▶ THE PROBLEM
Faithfully return all lines, omitting every embedded picture.

▶ DATA SEGMENT
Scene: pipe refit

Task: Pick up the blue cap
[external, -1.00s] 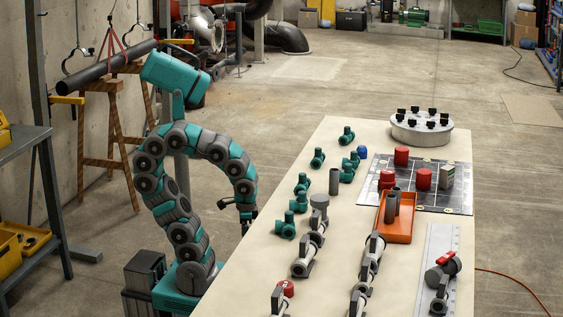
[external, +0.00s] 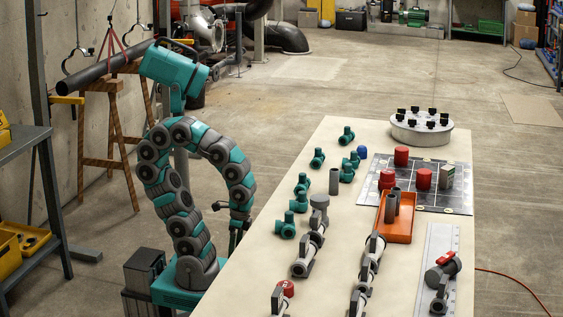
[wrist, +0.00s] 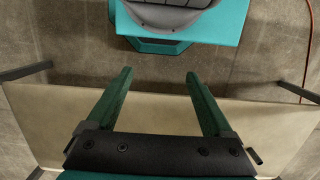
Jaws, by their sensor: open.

▶ EXPECTED OUTPUT
Scene: pipe refit

Task: Pick up the blue cap
[external, -1.00s] 
[external, +0.00s] 
[wrist, +0.00s] 
Jaws, by their sensor: open.

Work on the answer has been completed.